Testing waivers might seem a little wonky, but DOE’s proposal appears to be part of a pattern of attempts to weaken the essential appliance and equipment standards program, not with one masterstroke, but with many actions that DOE apparently hopes are individually small enough to escape public scrutiny. Earlier, for example, DOE proposed to alter its Process Rule for setting standards, a proposal which would add numerous unnecessary roadblocks to the standards-setting process and which would make DOE more deferential to industry test procedures in general.

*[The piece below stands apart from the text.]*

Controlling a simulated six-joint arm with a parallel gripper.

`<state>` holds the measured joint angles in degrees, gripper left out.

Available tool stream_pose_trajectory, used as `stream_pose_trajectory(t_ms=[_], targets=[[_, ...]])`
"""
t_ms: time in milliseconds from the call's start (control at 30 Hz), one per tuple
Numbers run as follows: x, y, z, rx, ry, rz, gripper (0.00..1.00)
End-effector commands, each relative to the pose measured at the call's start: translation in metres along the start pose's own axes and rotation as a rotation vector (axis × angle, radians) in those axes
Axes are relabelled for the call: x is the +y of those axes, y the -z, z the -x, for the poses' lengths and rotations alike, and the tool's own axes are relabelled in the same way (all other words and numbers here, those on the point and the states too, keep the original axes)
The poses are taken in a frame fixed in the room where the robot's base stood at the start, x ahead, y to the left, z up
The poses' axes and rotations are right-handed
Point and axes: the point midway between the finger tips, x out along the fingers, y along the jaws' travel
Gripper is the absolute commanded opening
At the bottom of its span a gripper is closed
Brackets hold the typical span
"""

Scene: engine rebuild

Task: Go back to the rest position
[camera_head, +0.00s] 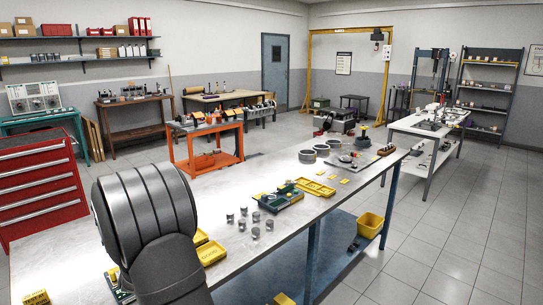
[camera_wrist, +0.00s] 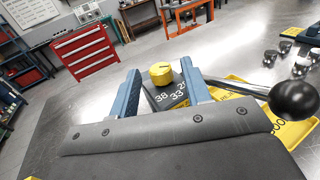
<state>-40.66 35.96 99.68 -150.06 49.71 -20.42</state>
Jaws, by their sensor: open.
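My gripper (camera_wrist: 160,67) shows in the wrist view as two blue fingers standing apart, so it is open. Between and beyond the fingers, a yellow round knob (camera_wrist: 161,74) sits on a dark block (camera_wrist: 170,97) with white numbers. I cannot tell whether the fingers touch the block. In the head view my dark arm fills the lower left over the bench, and my gripper is hidden behind it.
A black ball knob (camera_wrist: 295,100) is close right of my fingers. A red drawer cabinet (camera_head: 40,185) stands left.

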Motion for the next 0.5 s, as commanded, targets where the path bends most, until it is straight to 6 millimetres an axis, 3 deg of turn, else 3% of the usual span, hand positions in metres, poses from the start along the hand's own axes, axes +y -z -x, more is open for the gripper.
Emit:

Approximately 90 percent of the energy consumed in the typical U.S. household is by products that are part of the standards program. By DOE’s own estimate, the program has avoided over 3 billion tons of carbon dioxide pollution and is on track to reduce our nation’s energy bills by $2 trillion. DOE shouldn’t be proposing changes that will hamper that success.
What are test waivers?
Test waivers, properly implemented, are an important part of the appliance efficiency program. There are occasions when an existing test procedure can’t accurately evaluate the efficiency of a specific product, such as when it uses a novel technology or is designed in a way the test didn’t anticipate. Currently, a company can petition DOE for a test procedure waiver—essentially a request to evaluate the product using an alternative test method. But now DOE is proposing to allow manufacturers to use their own tests even before DOE has reviewed them to make sure they’re fair and accurate.
Why do tests matter?
For decades DOE has successfully administered a program that sets minimum levels of energy efficiency for a variety of products, including air conditioners, water heaters, light bulbs, and refrigerators. The program spurs innovation, saves consumers money (all efficiency standards are required by law to be cost-effective), and reduces air pollution by decreasing the need to generate electricity. In short, it ensures that the country continues to have efficient, money-saving appliances, equipment, and electronics.
However, to make sure a product is producing the efficiency required by a standard, you need a regulated, agreed-upon test. For some things, like light bulbs, the test is straightforward. For others, especially those with a variety of settings, the tests can be quite complex. For example, air conditioners are evaluated in a test chamber with simulated indoor and outdoor sections, specific indoor and outdoor temperatures, a certain humidity level, and many other particularities. Designing these tests properly is difficult but essential.
It’s also critical that manufacturers play by the same rules. Otherwise, any manufacturer could write its own test that, lo and behold, shows a product is a miracle of efficiency. If that happened, it would be virtually impossible to compare one product to another and extremely difficult to determine if it complies with the national standard—essentially, the entire standards program falls apart.
This proposal would wreak havoc
Under the current “test procedure waiver” process, petitioners must specify which products the waiver would apply to and also must propose an alternative test procedure. If DOE thinks the petition will ultimately be approved, it might grant an “interim waiver.” That basically means DOE thinks the request seems legitimate and doesn’t seem to be introducing a loophole. It allows a manufacturer to use an alternate test procedure pending a full review of the request.
But DOE is now proposing that if DOE doesn’t respond to an interim waiver request within 30 business days, the request would be automatically approved. Even a DOE committed to running the appliance program well would struggle to respond so soon. And during the period between the interim waiver and an official decision, a manufacturer could then rate its products using its own test designed to inflate the efficiency score and flood the market with cheaper, inefficient products.
Even if the waiver were ultimately officially denied, DOE would let manufacturers get away with selling non-compliant products for a half-year afterward.
If a manufacturer genuinely needs a waiver to test a product, it should get one. But this process takes time—DOE can’t just switch on the autopilot and call it a day.
For all of these reasons, we believe DOE’s proposal would weaken an incredibly important program. We hope the agency will do the right thing and allow a public meeting on the plan—and then redesign its proposal.